** Begin Provided records **

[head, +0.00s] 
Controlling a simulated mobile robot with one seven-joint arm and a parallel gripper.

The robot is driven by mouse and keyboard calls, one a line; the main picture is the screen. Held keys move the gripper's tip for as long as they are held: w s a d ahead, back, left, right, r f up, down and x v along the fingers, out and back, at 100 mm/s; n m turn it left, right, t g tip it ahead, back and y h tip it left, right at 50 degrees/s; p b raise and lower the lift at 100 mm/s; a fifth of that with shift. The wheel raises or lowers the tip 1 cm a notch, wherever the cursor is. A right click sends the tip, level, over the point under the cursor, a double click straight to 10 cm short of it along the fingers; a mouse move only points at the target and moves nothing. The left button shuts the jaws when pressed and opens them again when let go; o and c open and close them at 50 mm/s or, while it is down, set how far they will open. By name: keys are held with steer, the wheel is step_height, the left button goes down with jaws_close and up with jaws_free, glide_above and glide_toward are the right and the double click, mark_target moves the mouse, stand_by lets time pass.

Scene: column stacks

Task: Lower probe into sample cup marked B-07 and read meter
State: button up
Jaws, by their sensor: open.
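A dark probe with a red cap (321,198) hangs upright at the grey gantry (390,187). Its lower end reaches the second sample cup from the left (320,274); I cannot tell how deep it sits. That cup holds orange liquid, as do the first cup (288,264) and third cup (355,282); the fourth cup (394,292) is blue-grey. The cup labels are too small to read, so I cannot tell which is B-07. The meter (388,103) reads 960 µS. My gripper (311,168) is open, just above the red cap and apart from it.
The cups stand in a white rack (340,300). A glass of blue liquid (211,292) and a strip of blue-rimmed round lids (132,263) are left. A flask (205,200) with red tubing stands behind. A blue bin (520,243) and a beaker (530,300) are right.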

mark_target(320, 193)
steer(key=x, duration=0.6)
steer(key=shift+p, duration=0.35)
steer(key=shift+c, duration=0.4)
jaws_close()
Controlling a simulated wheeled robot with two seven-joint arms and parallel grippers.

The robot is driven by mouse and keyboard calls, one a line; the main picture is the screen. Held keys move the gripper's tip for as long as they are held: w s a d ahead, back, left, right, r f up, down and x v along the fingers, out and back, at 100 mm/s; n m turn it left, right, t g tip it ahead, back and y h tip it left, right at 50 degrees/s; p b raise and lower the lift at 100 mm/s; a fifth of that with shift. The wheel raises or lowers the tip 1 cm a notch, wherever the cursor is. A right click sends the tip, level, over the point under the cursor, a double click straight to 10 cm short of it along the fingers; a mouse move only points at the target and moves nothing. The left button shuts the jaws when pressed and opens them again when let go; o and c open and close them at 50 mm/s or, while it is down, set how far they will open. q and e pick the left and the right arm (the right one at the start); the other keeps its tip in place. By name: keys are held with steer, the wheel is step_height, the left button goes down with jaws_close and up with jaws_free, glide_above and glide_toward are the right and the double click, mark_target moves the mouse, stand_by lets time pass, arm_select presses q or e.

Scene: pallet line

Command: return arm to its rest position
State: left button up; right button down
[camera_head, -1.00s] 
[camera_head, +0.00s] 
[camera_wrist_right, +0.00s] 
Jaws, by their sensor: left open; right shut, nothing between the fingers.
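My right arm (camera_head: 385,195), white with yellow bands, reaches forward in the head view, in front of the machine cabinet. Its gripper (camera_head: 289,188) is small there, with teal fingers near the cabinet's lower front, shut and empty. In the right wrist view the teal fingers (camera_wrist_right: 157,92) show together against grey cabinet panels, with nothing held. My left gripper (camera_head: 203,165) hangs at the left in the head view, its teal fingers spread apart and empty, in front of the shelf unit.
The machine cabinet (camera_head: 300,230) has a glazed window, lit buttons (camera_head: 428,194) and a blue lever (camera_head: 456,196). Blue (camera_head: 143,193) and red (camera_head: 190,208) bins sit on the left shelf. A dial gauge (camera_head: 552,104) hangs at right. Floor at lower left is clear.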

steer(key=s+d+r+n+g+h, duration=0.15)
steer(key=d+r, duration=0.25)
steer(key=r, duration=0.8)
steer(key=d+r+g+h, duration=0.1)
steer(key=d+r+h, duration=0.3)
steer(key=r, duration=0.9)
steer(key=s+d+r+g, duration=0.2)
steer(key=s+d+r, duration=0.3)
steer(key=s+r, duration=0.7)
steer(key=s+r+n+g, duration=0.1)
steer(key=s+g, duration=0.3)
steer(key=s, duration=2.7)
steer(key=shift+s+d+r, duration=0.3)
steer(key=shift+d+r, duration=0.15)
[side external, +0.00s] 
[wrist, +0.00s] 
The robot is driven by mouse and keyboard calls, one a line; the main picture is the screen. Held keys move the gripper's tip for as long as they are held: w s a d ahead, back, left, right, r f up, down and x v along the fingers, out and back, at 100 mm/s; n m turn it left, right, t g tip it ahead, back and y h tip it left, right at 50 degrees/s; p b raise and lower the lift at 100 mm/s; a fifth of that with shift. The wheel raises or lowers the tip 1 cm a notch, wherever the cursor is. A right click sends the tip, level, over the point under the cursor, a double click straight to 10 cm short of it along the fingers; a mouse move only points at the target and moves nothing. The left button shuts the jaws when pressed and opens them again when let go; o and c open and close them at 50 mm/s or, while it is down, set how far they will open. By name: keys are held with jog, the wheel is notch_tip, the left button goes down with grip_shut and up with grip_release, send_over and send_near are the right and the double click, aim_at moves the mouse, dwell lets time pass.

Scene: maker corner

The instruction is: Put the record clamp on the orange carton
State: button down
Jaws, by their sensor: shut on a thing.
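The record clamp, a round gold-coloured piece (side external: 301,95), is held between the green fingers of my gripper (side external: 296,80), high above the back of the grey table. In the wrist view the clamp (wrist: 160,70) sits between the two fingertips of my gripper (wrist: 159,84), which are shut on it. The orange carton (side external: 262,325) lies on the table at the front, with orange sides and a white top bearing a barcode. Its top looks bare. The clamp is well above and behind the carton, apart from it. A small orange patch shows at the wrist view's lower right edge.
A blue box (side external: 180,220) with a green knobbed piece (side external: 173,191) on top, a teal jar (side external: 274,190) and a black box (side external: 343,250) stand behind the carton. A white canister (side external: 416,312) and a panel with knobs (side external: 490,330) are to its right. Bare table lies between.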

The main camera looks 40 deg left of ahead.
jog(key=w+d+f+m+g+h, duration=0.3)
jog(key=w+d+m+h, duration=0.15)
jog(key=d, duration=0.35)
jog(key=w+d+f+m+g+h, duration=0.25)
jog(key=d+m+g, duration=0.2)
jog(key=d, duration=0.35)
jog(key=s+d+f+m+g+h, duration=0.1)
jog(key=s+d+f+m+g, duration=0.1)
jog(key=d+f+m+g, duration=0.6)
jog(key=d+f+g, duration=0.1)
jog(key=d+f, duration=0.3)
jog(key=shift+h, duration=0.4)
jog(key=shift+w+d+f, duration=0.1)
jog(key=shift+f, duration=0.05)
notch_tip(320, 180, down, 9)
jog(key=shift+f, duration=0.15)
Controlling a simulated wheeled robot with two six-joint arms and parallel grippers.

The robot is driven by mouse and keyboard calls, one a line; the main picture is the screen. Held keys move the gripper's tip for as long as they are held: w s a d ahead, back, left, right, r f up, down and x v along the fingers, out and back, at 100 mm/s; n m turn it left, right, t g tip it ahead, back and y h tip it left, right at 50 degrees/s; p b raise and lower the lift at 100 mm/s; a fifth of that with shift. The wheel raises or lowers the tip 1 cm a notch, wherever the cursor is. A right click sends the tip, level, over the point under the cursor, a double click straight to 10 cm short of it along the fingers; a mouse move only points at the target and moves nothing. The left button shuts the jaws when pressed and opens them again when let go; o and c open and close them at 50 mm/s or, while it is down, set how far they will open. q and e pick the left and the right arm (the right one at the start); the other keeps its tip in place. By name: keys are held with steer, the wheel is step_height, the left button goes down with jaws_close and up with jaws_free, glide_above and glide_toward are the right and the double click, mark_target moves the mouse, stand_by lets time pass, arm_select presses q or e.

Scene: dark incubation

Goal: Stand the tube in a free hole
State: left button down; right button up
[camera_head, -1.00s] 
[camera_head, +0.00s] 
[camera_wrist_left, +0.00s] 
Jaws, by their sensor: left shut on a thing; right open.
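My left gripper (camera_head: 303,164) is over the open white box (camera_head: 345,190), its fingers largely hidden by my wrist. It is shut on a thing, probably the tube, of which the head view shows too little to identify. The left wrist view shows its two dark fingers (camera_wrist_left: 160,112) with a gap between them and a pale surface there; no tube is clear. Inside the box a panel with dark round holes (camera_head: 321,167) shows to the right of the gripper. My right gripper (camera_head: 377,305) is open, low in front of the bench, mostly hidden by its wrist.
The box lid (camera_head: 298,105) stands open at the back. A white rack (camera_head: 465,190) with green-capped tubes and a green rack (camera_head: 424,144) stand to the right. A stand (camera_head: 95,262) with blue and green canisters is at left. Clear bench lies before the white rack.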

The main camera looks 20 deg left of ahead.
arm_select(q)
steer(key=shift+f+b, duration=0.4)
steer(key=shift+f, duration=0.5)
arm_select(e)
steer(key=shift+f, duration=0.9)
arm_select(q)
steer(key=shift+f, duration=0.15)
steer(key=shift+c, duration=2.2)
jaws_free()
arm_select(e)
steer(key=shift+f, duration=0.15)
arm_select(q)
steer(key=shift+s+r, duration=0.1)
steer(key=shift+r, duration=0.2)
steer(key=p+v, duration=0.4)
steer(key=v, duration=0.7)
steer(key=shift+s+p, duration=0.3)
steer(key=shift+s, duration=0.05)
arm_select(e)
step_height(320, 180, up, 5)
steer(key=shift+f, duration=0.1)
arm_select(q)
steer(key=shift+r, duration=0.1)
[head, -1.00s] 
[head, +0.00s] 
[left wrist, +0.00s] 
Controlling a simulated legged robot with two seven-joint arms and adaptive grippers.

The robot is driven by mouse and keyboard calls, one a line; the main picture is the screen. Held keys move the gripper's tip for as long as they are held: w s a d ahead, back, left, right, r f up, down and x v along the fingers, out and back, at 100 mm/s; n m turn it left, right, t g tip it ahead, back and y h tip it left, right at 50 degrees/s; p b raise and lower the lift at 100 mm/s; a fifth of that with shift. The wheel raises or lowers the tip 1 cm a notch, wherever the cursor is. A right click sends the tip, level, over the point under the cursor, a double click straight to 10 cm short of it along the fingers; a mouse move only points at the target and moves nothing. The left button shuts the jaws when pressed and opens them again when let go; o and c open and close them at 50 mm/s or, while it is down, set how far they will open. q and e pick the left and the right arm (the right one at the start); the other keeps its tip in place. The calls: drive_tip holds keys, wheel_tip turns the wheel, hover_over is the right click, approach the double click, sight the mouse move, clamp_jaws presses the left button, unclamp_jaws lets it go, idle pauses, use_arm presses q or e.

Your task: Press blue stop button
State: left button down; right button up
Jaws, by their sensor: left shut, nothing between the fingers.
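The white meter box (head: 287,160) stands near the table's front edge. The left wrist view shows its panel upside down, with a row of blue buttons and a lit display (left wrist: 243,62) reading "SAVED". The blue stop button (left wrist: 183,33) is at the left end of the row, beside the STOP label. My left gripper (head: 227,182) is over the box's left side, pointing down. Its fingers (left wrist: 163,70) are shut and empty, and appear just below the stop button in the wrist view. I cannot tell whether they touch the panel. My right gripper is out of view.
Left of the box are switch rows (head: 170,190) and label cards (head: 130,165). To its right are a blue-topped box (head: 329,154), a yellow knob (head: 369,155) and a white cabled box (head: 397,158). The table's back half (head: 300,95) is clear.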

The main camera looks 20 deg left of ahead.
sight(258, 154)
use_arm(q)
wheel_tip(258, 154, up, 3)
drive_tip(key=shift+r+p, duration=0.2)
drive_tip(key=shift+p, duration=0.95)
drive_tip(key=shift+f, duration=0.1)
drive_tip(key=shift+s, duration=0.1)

** End Provided records **

From the data above, gather every line that includes the word "arms".

Written answer ->
Controlling a simulated wheeled robot with two seven-joint arms and parallel grippers.
Controlling a simulated wheeled robot with two six-joint arms and parallel grippers.
Controlling a simulated legged robot with two seven-joint arms and adaptive grippers.

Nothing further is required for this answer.